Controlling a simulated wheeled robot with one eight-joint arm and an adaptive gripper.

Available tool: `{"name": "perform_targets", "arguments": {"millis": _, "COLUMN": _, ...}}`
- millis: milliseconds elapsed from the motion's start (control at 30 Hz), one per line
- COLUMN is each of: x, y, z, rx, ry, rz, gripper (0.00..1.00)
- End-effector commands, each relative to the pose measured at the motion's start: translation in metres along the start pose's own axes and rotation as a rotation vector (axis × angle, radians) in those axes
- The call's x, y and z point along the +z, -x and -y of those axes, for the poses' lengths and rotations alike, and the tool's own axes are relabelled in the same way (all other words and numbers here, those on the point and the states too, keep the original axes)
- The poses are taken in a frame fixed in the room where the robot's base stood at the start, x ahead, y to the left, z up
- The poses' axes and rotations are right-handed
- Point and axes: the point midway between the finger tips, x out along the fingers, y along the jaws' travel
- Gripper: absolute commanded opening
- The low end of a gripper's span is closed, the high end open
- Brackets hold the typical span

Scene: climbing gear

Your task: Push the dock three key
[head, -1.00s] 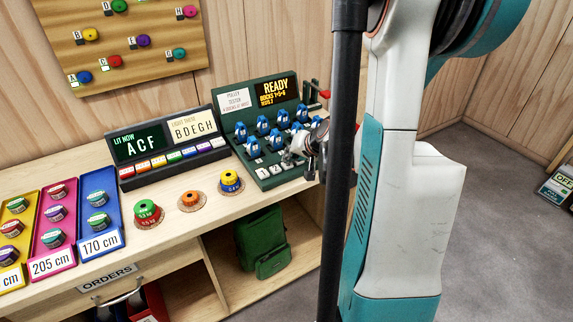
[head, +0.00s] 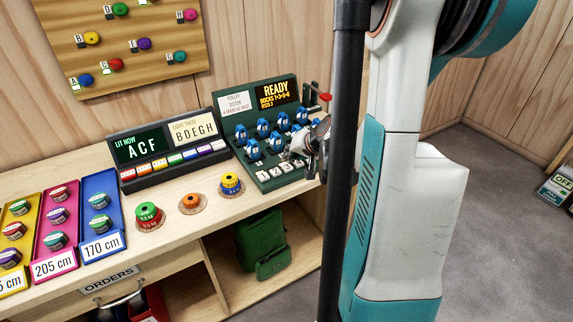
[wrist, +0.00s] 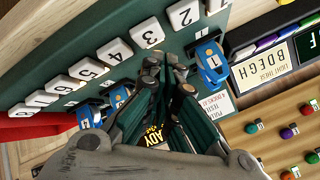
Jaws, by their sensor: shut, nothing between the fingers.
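The dock three key (wrist: 147,33) is a white square key marked 3 in a row of numbered keys on the dark green tester panel (head: 262,186). My gripper (wrist: 168,76) is shut and empty. In the wrist view its fingertips lie just below key 3, with the key's face uncovered; I cannot tell how large the gap is. In the head view my gripper (head: 312,148) is at the panel's right side, partly behind a dark pole. The small screen (head: 274,93) reads READY, with a line of dock numbers below.
Blue pulleys (wrist: 213,62) stand on the panel beside the keys. A red-handled lever (head: 324,97) is at the panel's right end. The lit-letters console (head: 165,165) and coloured stacked discs (head: 231,184) are to the left. A green bag (head: 262,240) sits on the shelf below.

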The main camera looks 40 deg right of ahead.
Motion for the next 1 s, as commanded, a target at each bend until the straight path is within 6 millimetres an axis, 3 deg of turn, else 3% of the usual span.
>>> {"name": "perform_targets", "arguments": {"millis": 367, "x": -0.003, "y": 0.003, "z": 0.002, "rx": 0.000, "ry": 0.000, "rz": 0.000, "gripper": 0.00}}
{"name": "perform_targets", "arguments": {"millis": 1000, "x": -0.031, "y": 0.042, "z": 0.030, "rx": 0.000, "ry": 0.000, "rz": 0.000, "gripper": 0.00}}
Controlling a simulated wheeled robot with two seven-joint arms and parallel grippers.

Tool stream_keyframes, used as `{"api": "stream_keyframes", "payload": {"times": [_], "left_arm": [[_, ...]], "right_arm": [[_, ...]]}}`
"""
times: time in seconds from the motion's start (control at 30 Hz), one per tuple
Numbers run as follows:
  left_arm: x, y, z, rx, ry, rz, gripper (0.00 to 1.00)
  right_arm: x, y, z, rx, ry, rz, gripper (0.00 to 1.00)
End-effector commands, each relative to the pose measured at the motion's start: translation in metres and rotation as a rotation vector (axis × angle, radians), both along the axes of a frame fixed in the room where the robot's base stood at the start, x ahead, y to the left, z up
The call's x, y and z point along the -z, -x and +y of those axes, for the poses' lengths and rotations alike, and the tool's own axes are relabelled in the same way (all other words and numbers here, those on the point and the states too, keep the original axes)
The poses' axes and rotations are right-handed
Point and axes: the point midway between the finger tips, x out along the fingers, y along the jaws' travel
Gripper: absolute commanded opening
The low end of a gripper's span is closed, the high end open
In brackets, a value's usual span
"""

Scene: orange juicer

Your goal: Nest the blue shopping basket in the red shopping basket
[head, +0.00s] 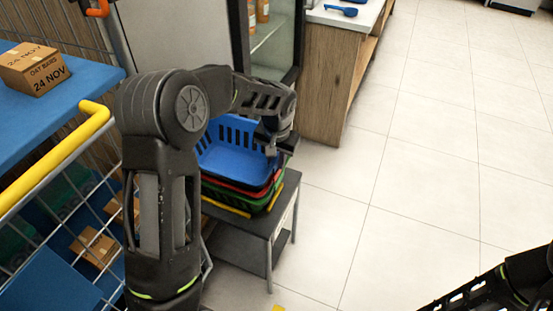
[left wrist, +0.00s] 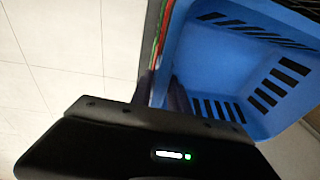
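The blue shopping basket (head: 236,162) sits on top of a stack of baskets, level and with its lower part inside the red shopping basket (head: 262,189). Only a thin strip of the red rim shows below it. My left gripper (head: 268,143) is at the blue basket's right side. In the left wrist view, its dark fingers (left wrist: 165,93) stand on either side of the blue basket's wall (left wrist: 215,62) and look closed on it. My right gripper is out of view; only part of my right arm shows at the lower right of the head view.
A green basket (head: 246,203) lies below the red one, with a yellow edge under it, on a small grey table (head: 264,221). A shopping cart with a yellow handle (head: 52,158) stands at left. A wooden counter (head: 334,78) is behind. The tiled floor at right is clear.

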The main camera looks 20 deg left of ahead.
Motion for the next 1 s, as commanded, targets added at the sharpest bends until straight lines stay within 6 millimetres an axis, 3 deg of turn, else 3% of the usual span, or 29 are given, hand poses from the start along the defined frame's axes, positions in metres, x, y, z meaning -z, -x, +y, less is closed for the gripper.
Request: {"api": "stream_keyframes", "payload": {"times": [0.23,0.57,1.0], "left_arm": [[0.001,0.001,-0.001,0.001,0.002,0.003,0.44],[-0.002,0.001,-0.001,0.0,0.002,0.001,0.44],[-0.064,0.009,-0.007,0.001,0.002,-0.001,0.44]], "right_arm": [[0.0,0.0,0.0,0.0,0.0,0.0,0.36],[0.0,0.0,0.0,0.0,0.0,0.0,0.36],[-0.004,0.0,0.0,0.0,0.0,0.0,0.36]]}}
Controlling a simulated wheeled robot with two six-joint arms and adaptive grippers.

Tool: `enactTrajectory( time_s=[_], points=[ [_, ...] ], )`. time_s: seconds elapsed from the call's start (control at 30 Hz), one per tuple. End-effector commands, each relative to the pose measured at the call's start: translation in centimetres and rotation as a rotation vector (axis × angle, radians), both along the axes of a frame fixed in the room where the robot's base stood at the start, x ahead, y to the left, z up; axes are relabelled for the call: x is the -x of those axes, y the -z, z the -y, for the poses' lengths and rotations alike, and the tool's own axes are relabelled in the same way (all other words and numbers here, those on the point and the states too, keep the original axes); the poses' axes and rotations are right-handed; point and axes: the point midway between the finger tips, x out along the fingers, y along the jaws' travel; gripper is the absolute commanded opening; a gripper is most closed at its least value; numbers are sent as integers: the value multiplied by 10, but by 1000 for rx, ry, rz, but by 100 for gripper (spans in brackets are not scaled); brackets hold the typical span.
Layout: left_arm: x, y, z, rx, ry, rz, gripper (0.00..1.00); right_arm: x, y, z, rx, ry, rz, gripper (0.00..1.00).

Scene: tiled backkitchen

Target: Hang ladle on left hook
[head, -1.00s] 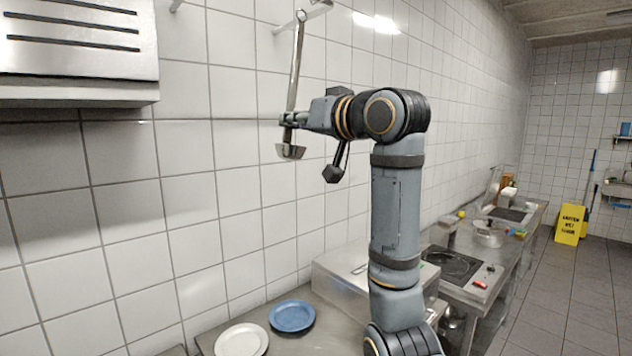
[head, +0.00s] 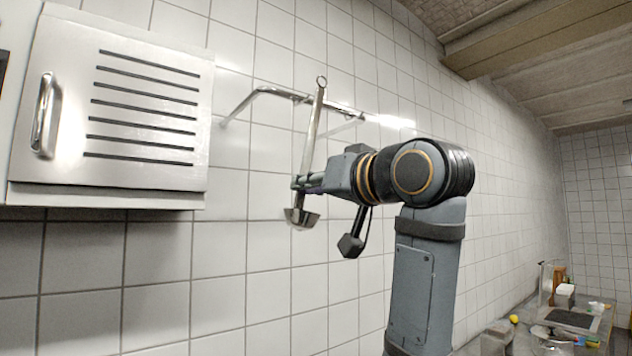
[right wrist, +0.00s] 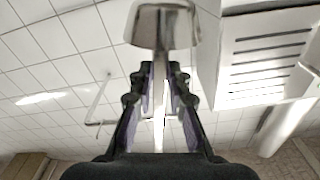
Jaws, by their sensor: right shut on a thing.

> _AIM OF THE TASK_
Extract and output the part that opens with the line containing "- The call's" and closes with the line containing "- The poses'", unchanged, ends included.

> _EXERCISE RESPONSE_
- The call's x, y and z point along the +z, -x and -y of those axes, for the poses' lengths and rotations alike, and the tool's own axes are relabelled in the same way (all other words and numbers here, those on the point and the states too, keep the original axes)
- The poses are taken in a frame fixed in the room where the robot's base stood at the start, x ahead, y to the left, z up
- The poses' axes and rotations are right-handed

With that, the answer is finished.